Authoritative region failure: hard

In this situation the region europe-west-1 has gone down. When this happens, the Nomad server leader logs for the other regions have log entries similar to this example.

[ERROR] nomad/leader.go:544: nomad: failed to fetch namespaces from authoritative region: error="rpc error: EOF"
[ERROR] nomad/leader.go:1767: nomad: failed to fetch policies from authoritative region: error="rpc error: EOF"
[ERROR] nomad/leader.go:2498: nomad: failed to fetch ACL binding rules from authoritative region: error="rpc error: EOF"
[ERROR] nomad/leader_ent.go:226: nomad: failed to fetch quota specifications from authoritative region: error="rpc error: EOF"
[ERROR] nomad/leader.go:703: nomad: failed to fetch node pools from authoritative region: error="rpc error: EOF"
[ERROR] nomad/leader.go:1909: nomad: failed to fetch tokens from authoritative region: error="rpc error: EOF"
[ERROR] nomad/leader.go:2083: nomad: failed to fetch ACL Roles from authoritative region: error="rpc error: EOF"
[DEBUG] nomad/leader_ent.go:84: nomad: failed to fetch policies from authoritative region: error="rpc error: EOF"
[ERROR] nomad/leader.go:2292: nomad: failed to fetch ACL auth-methods from authoritative region: error="rpc error: EOF"
[DEBUG] go-hclog@v1.6.3/stdlog.go:58: nomad: memberlist: Failed UDP ping: europe-west-1-server-1.europe-west-1 (timeout reached)
[INFO]  go-hclog@v1.6.3/stdlog.go:60: nomad: memberlist: Suspect europe-west-1-server-1.europe-west-1 has failed, no acks received
[DEBUG] go-hclog@v1.6.3/stdlog.go:58: nomad: memberlist: Failed UDP ping: europe-west-1-server-1.europe-west-1 (timeout reached)
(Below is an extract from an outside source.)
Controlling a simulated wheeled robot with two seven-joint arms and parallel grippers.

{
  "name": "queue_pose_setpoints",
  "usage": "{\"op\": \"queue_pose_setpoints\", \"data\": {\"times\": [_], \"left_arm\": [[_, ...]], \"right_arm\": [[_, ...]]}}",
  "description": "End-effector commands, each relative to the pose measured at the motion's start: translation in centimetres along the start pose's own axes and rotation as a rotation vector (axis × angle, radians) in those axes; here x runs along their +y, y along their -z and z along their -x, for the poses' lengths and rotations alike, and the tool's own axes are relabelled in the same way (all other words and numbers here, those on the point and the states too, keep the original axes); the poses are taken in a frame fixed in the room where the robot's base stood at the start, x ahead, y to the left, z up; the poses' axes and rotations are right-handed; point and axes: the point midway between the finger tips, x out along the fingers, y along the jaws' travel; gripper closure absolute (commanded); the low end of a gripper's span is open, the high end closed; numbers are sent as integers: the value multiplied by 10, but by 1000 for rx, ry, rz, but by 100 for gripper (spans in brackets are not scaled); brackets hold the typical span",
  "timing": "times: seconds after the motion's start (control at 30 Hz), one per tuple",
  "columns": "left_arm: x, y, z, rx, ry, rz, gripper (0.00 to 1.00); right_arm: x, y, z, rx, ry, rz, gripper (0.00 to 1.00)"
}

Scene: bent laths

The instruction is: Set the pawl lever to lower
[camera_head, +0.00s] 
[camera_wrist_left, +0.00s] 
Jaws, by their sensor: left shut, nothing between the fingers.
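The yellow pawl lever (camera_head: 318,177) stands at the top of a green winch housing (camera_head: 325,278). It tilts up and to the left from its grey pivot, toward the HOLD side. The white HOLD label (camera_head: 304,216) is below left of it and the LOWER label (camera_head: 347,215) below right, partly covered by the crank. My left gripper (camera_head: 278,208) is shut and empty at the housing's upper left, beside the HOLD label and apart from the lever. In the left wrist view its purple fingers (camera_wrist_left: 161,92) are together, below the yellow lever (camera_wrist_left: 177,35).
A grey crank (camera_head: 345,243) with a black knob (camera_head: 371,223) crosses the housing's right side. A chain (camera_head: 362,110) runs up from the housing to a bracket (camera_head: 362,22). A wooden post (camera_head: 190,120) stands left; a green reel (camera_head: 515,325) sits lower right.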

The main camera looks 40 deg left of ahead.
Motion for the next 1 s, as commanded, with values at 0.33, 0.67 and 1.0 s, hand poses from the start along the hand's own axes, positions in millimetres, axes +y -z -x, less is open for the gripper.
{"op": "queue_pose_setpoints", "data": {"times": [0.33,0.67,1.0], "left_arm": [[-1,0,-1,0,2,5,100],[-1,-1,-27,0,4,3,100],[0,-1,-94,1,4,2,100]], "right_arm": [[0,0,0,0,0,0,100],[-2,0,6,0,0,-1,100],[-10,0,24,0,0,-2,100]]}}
✅ Request forwarding continues to work between all federated regions that are running with leadership.

❌ API requests, either directly or attempting to use request forwarding to the impacted region, fail.

❌ Creation and deletion of replicated objects, such as namespaces, fails.

❌ Any federated regions with leadership is not able to replicate objects detailed in the logs.

✅ Creation of local ACL tokens continues to work for all regions with leadership.

✅ Jobs without the multiregion block deploy to regions with leadership.

❌ Jobs with the multiregion block defined fail to deploy.